Write each line word for word, from the line that contains "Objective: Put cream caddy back" through the last line of the material below.

====

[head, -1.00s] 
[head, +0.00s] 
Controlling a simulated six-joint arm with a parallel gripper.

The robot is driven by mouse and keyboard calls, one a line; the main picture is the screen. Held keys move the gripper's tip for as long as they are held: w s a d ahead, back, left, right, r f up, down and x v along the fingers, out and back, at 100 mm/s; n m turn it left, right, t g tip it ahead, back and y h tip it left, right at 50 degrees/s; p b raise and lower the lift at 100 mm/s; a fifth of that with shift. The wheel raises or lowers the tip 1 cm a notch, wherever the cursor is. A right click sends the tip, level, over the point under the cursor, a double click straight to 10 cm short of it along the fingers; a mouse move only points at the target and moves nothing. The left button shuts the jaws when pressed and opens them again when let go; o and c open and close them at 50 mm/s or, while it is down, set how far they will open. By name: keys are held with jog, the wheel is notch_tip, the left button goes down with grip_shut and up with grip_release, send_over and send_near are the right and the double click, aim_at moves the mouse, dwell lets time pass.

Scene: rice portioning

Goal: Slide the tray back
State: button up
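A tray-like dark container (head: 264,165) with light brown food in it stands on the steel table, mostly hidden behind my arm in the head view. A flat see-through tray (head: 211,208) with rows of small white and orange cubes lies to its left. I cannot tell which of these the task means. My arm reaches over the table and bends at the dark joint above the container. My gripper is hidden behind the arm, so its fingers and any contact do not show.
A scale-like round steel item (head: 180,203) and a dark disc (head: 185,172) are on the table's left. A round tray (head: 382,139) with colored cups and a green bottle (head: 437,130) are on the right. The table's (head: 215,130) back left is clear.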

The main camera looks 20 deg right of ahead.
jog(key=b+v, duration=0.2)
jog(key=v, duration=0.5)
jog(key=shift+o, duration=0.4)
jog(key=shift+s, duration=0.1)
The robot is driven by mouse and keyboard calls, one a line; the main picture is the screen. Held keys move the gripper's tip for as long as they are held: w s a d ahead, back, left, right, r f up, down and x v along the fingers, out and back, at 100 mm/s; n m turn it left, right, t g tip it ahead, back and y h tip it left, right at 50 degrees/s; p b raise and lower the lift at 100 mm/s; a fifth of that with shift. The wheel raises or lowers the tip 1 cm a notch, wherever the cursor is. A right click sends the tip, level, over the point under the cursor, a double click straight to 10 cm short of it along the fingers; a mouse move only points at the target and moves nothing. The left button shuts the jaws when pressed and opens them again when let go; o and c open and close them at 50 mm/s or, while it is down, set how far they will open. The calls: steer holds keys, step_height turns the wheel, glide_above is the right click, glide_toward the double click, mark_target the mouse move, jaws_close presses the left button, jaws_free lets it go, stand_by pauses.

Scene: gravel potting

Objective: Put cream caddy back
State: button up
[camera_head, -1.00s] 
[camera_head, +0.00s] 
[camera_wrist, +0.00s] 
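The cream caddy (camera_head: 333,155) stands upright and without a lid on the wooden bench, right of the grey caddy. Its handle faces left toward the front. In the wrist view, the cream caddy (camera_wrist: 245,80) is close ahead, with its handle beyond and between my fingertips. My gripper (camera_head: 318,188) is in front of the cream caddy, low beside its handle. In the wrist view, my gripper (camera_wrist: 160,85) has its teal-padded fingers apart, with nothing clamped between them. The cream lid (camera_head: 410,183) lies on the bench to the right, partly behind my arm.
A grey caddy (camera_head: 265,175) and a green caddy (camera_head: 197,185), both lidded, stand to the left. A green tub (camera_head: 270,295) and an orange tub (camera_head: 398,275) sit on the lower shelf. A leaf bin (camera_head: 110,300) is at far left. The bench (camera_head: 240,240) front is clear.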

====

→ Complete answer
Objective: Put cream caddy back
State: button up
[camera_head, -1.00s] 
[camera_head, +0.00s] 
[camera_wrist, +0.00s] 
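The cream caddy (camera_head: 333,155) stands upright and without a lid on the wooden bench, right of the grey caddy. Its handle faces left toward the front. In the wrist view, the cream caddy (camera_wrist: 245,80) is close ahead, with its handle beyond and between my fingertips. My gripper (camera_head: 318,188) is in front of the cream caddy, low beside its handle. In the wrist view, my gripper (camera_wrist: 160,85) has its teal-padded fingers apart, with nothing clamped between them. The cream lid (camera_head: 410,183) lies on the bench to the right, partly behind my arm.
A grey caddy (camera_head: 265,175) and a green caddy (camera_head: 197,185), both lidded, stand to the left. A green tub (camera_head: 270,295) and an orange tub (camera_head: 398,275) sit on the lower shelf. A leaf bin (camera_head: 110,300) is at far left. The bench (camera_head: 240,240) front is clear.

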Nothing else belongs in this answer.